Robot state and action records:

= = = =

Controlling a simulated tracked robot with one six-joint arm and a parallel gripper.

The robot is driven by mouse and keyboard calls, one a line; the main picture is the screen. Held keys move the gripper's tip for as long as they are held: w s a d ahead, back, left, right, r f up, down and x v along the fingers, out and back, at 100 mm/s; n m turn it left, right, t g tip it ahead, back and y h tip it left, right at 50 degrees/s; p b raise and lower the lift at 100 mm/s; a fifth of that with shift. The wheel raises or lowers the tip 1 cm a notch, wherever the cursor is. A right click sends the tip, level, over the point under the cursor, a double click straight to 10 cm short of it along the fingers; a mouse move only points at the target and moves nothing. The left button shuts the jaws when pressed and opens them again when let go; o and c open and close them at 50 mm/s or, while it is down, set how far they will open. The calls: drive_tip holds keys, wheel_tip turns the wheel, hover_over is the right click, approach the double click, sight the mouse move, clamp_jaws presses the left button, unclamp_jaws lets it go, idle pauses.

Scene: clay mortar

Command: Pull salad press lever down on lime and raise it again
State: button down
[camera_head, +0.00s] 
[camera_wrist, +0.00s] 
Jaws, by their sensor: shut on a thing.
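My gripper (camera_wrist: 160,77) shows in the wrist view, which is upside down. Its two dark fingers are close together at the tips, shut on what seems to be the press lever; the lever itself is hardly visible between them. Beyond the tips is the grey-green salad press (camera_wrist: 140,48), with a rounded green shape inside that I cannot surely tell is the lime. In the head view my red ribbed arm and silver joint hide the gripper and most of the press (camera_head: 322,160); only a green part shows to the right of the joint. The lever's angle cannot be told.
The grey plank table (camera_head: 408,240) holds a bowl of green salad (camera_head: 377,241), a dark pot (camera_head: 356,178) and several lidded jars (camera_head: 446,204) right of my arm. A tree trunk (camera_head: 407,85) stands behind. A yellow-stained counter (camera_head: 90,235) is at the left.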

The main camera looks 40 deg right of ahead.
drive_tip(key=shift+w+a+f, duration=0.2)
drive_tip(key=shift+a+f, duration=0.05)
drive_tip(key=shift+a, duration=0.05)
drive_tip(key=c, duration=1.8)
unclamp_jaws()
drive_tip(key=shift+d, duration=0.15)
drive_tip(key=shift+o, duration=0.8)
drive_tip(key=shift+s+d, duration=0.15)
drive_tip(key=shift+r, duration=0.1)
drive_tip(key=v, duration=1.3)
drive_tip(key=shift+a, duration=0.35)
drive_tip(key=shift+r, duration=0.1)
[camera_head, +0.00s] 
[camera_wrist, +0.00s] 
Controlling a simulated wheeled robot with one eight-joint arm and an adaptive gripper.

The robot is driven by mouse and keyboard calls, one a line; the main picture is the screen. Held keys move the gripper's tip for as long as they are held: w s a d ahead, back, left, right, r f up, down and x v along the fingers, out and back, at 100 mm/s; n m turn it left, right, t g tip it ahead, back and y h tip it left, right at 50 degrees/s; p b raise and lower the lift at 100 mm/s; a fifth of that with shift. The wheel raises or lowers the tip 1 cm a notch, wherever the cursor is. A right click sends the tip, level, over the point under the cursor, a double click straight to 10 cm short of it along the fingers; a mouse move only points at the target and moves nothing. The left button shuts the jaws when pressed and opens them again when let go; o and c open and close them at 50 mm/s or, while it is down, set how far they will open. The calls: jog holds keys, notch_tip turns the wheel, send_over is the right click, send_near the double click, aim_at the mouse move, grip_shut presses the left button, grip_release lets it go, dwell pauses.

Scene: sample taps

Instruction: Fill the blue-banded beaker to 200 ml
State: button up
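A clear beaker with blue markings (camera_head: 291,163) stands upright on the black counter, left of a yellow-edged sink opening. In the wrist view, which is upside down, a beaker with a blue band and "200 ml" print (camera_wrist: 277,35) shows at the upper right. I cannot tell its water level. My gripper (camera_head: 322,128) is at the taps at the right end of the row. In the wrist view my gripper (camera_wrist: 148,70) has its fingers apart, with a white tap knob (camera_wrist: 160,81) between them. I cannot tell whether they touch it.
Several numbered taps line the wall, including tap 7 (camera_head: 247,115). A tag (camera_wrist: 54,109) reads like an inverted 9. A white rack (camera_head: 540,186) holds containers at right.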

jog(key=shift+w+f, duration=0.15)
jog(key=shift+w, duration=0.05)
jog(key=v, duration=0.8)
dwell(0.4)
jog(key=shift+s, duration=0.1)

= = = =

YOUR OBJECTIVE: Reproduce all of the records exactly.

ANSWER TO THE EXERCISE:
Controlling a simulated tracked robot with one six-joint arm and a parallel gripper.

The robot is driven by mouse and keyboard calls, one a line; the main picture is the screen. Held keys move the gripper's tip for as long as they are held: w s a d ahead, back, left, right, r f up, down and x v along the fingers, out and back, at 100 mm/s; n m turn it left, right, t g tip it ahead, back and y h tip it left, right at 50 degrees/s; p b raise and lower the lift at 100 mm/s; a fifth of that with shift. The wheel raises or lowers the tip 1 cm a notch, wherever the cursor is. A right click sends the tip, level, over the point under the cursor, a double click straight to 10 cm short of it along the fingers; a mouse move only points at the target and moves nothing. The left button shuts the jaws when pressed and opens them again when let go; o and c open and close them at 50 mm/s or, while it is down, set how far they will open. The calls: drive_tip holds keys, wheel_tip turns the wheel, hover_over is the right click, approach the double click, sight the mouse move, clamp_jaws presses the left button, unclamp_jaws lets it go, idle pauses.

Scene: clay mortar

Command: Pull salad press lever down on lime and raise it again
State: button down
[camera_head, +0.00s] 
[camera_wrist, +0.00s] 
Jaws, by their sensor: shut on a thing.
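My gripper (camera_wrist: 160,77) shows in the wrist view, which is upside down. Its two dark fingers are close together at the tips, shut on what seems to be the press lever; the lever itself is hardly visible between them. Beyond the tips is the grey-green salad press (camera_wrist: 140,48), with a rounded green shape inside that I cannot surely tell is the lime. In the head view my red ribbed arm and silver joint hide the gripper and most of the press (camera_head: 322,160); only a green part shows to the right of the joint. The lever's angle cannot be told.
The grey plank table (camera_head: 408,240) holds a bowl of green salad (camera_head: 377,241), a dark pot (camera_head: 356,178) and several lidded jars (camera_head: 446,204) right of my arm. A tree trunk (camera_head: 407,85) stands behind. A yellow-stained counter (camera_head: 90,235) is at the left.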

The main camera looks 40 deg right of ahead.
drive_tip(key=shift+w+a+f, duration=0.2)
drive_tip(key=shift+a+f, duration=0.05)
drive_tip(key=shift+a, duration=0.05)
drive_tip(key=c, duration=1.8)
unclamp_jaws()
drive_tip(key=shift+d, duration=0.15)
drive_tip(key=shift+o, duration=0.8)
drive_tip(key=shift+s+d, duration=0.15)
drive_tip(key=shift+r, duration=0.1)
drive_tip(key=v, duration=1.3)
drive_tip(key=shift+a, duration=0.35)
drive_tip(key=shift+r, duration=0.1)
[camera_head, +0.00s] 
[camera_wrist, +0.00s] 
Controlling a simulated wheeled robot with one eight-joint arm and an adaptive gripper.

The robot is driven by mouse and keyboard calls, one a line; the main picture is the screen. Held keys move the gripper's tip for as long as they are held: w s a d ahead, back, left, right, r f up, down and x v along the fingers, out and back, at 100 mm/s; n m turn it left, right, t g tip it ahead, back and y h tip it left, right at 50 degrees/s; p b raise and lower the lift at 100 mm/s; a fifth of that with shift. The wheel raises or lowers the tip 1 cm a notch, wherever the cursor is. A right click sends the tip, level, over the point under the cursor, a double click straight to 10 cm short of it along the fingers; a mouse move only points at the target and moves nothing. The left button shuts the jaws when pressed and opens them again when let go; o and c open and close them at 50 mm/s or, while it is down, set how far they will open. The calls: jog holds keys, notch_tip turns the wheel, send_over is the right click, send_near the double click, aim_at the mouse move, grip_shut presses the left button, grip_release lets it go, dwell pauses.

Scene: sample taps

Instruction: Fill the blue-banded beaker to 200 ml
State: button up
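A clear beaker with blue markings (camera_head: 291,163) stands upright on the black counter, left of a yellow-edged sink opening. In the wrist view, which is upside down, a beaker with a blue band and "200 ml" print (camera_wrist: 277,35) shows at the upper right. I cannot tell its water level. My gripper (camera_head: 322,128) is at the taps at the right end of the row. In the wrist view my gripper (camera_wrist: 148,70) has its fingers apart, with a white tap knob (camera_wrist: 160,81) between them. I cannot tell whether they touch it.
Several numbered taps line the wall, including tap 7 (camera_head: 247,115). A tag (camera_wrist: 54,109) reads like an inverted 9. A white rack (camera_head: 540,186) holds containers at right.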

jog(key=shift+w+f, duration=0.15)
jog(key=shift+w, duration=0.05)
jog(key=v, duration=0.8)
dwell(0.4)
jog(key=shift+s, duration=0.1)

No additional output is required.